According to this narrative, what happened during the financial crisis was inevitable. While Goldman still touted its famous first business principle—”Our clients’ interests always come first”—it became a firm that put its own bottom line first. During the 2008 financial crisis the world figured that out. Goldman protected its own profits, not only by selling junky securities to its clients but also by creating securities that would reduce its own risk while increasing the risk borne by buyers.

If wised-up clients were going to flee the firm, such defections ought to be showing up on the books by now. But they aren’t. Goldman’s banking side is doing just fine; the second-quarter results show that revenue increased 54 percent compared with the previous year. Goldman remains No. 1 in advising clients on mergers and acquisitions, which is the banking business that investment firms most covet. Goldman also ranks No. 1 in equity business. All of the weakness was on the trading side, where revenue fell more than 50 percent. Viniar said on the conference call that investors shouldn’t read too much into the problems in trading, because they had nothing to do with the firm’s overall franchise or orientation. Some vampire squid!

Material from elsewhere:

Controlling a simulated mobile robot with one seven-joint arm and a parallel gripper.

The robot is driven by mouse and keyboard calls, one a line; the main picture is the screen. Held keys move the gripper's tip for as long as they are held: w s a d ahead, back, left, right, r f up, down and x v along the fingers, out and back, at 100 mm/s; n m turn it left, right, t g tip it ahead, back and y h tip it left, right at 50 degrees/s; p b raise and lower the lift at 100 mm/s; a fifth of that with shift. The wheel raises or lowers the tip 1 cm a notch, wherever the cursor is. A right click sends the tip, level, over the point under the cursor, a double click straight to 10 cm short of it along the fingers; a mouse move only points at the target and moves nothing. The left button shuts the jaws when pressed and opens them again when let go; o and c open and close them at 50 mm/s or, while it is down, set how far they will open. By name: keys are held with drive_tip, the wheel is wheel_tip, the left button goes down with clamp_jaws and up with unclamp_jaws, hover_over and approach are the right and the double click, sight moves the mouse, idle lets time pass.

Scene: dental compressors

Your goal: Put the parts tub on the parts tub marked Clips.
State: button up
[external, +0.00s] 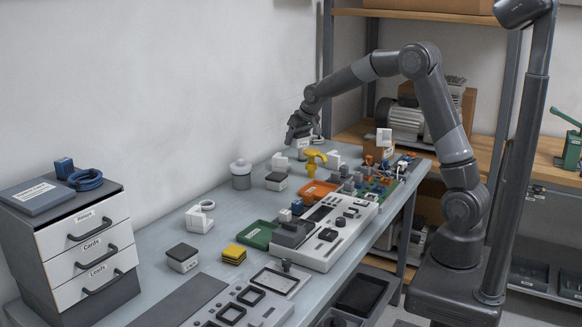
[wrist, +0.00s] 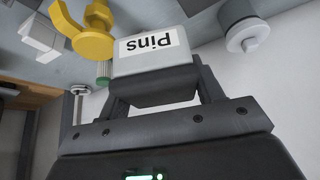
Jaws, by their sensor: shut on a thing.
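My gripper (external: 300,130) is above the far end of the bench, near the wall. It is shut on a parts tub (wrist: 153,62), a light grey box with a white label reading "Pins", held between the two fingers in the wrist view. The held tub (external: 303,144) shows small under the fingers in the external view. Two pale tubs with dark tops stand on the bench, one in the middle (external: 276,181) and one nearer the front (external: 183,258). I cannot read their labels, so I cannot tell which is marked Clips.
A grey lidded jar (external: 241,174) and a yellow clamp-like thing (external: 314,160) stand near my gripper. A white fixture (external: 325,235), green tray (external: 258,235) and orange tray (external: 317,193) crowd the right side. A drawer cabinet (external: 72,240) stands at left.

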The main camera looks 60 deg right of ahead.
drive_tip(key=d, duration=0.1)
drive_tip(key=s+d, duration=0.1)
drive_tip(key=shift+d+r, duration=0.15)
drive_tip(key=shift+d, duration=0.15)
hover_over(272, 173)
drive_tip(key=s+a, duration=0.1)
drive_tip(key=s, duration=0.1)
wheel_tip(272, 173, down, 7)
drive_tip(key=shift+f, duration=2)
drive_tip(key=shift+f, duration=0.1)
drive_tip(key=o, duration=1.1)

Why is Goldman’s client-oriented banking side thriving? One explanation could be that Goldman’s clients are clueless. (But the sheer volume of the bad press makes that unlikely.) Another is that the clients realize full well that Goldman may put its own interests ahead of theirs, but they don’t care: They still think Goldman’s advice is better. Back in 2007, when Kerry Killinger, who was then the CEO of Washington Mutual, was debating hiring Goldman Sachs, he summed it up this way:  “They are smart, but this is swimming with the sharks.” Clients may care about the smarts more than they worry about the sharkiness. A third explanation is that they believe that Goldman, which earlier this year promised to be more transparent about its business practices, has mended its ways. A fourth explanation is that clients may think that Goldman’s behavior in the mortgage market, though reprehensible, was no worse than that of other firms, just better-publicized.

Has Goldman repented? Brad Hintz, the well-respected Sanford Bernstein analyst, told the Journal that “what we have here is a Goldman Sachs in metamorphosis, changing its business model.”  I have my doubts about that. A firm’s business principles require decades to take root; once trampled upon, they aren’t easy to restore. If Goldman really was “J Aronized,” and the firm’s client focus totally lost, then it’s unlikely it could de-Aronize in a mere three years. I’m inclined to believe that Goldman’s clients are staying in spite of the way Goldman operates, not because they think Goldman has learned its lesson. Indeed, if Goldman can ramp up its trading business again, I believe it will.

But Goldman’s business may be changing whether the firm likes it or not. Despite all the lobbying Wall Street firms did to fend off regulation after the subprime crash, they are being forced to increase their capital levels, which will decrease their profitability. There’s lots of uncertainty surrounding the implementation of the Dodd Frank financial reform law. Just how profitable will derivatives trading, which previously accounted for a big chunk of the profits at firms like Goldman, be in the future? There’s also much fretting over the so-called Volcker rule, named after the former Federal Reserve chairman who proposed it, which would force firms to sharply decrease the trading they do that isn’t on behalf of clients.

All of that helps explain why Goldman’s stock, which hit $175 earlier this year, now sells for just around $130—less than book value. Goldman’s trading profits might remain a lot smaller for some time. Despite the strong performance on the banking-side, that business is still small relative to its trading business—revenues are just 20 percent of the firm’s total. And Goldman’s business of managing other people’s money, yet another client-oriented business, is a chronic underperformer. Viniar said that Goldman plans to cut $1.2 billion in expenses by the end of the year. That means that roughly 1,000 employees will lose their jobs. The number will likely be higher if the trading business doesn’t improve. But it appears that Goldman will still have one very important asset that other firms on the Street would kill for: its clients.